**Rows about robot tasks**
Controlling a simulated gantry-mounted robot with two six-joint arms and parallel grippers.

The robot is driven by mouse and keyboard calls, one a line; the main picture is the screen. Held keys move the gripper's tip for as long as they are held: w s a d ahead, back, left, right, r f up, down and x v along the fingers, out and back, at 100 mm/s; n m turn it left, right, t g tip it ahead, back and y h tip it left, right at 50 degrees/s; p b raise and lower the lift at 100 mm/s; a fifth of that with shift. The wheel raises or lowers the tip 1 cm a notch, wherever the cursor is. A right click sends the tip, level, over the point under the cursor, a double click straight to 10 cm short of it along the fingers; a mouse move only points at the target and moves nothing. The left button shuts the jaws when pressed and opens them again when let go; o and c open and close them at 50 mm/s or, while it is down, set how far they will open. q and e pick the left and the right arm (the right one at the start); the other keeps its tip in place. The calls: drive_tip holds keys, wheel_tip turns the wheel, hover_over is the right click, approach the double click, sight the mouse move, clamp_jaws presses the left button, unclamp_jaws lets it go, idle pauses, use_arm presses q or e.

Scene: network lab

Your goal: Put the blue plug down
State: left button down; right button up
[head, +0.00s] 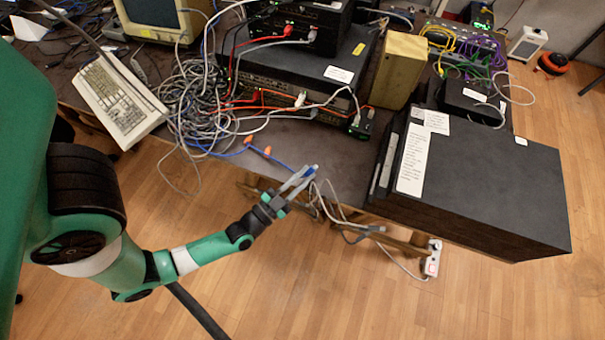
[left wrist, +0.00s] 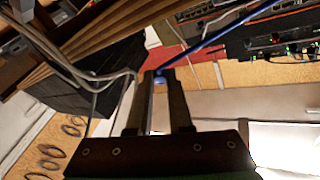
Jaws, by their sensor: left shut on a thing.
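My left gripper (head: 308,172) is shut on the blue plug (head: 314,168), which shows as a small blue spot at the fingertips. In the left wrist view the fingers (left wrist: 160,85) close around the plug (left wrist: 158,79), and most of it is hidden between them. A blue cable (left wrist: 222,33) runs up and right from the fingertips in that view. In the head view the blue cable (head: 262,154) lies toward the table's front edge. The gripper appears near the front edge of the dark table (head: 330,140); its height above it is unclear. My right gripper is not seen.
A tangle of grey cables (head: 200,105) lies left of the stacked network devices (head: 290,75). A black computer case (head: 480,185) fills the right side, near a wooden box (head: 400,70). Grey cables hang over the front edge. A narrow table strip before the devices is clear.

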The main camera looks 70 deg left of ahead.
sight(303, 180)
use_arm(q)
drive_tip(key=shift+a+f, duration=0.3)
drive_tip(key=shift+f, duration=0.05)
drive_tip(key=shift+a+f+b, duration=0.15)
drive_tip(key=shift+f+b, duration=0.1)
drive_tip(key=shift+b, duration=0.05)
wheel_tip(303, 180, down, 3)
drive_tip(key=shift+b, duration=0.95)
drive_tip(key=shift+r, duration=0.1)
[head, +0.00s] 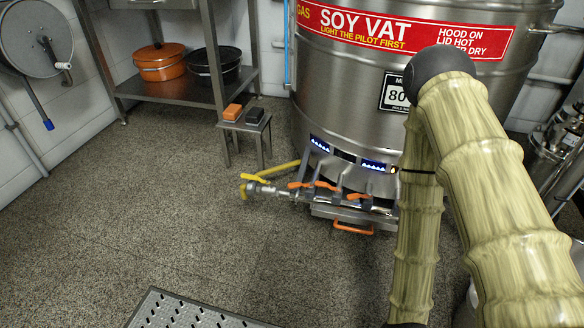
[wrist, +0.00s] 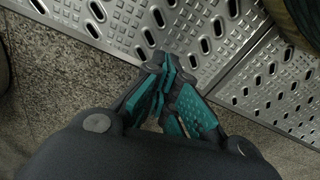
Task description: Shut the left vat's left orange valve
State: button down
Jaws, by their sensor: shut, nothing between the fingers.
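The steel vat (head: 340,90) with a red SOY VAT sign stands at the back centre of the head view. On the pipe low at its front sit several orange valve handles. The left orange valve (head: 300,185) lies roughly along the pipe, and another orange valve (head: 327,185) is just to its right. Blue flames (head: 320,144) show in the burner windows above. My gripper (wrist: 167,82) is shut and empty in the wrist view, over perforated metal plates, with no valve near it. It does not show in the head view, where my arm covers the vat's lower right.
A yellow valve handle (head: 258,178) and yellow pipe are left of the orange ones. An orange drawer handle (head: 353,229) is below. A small stool (head: 246,128) and a shelf with an orange pot (head: 160,62) stand left. A perforated plate (head: 180,310) lies in front; floor between is clear.

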**Objective**
From the entries above, return each line with the word "State" in it.

**Answer for this exercise**
State: left button down; right button up
State: button down

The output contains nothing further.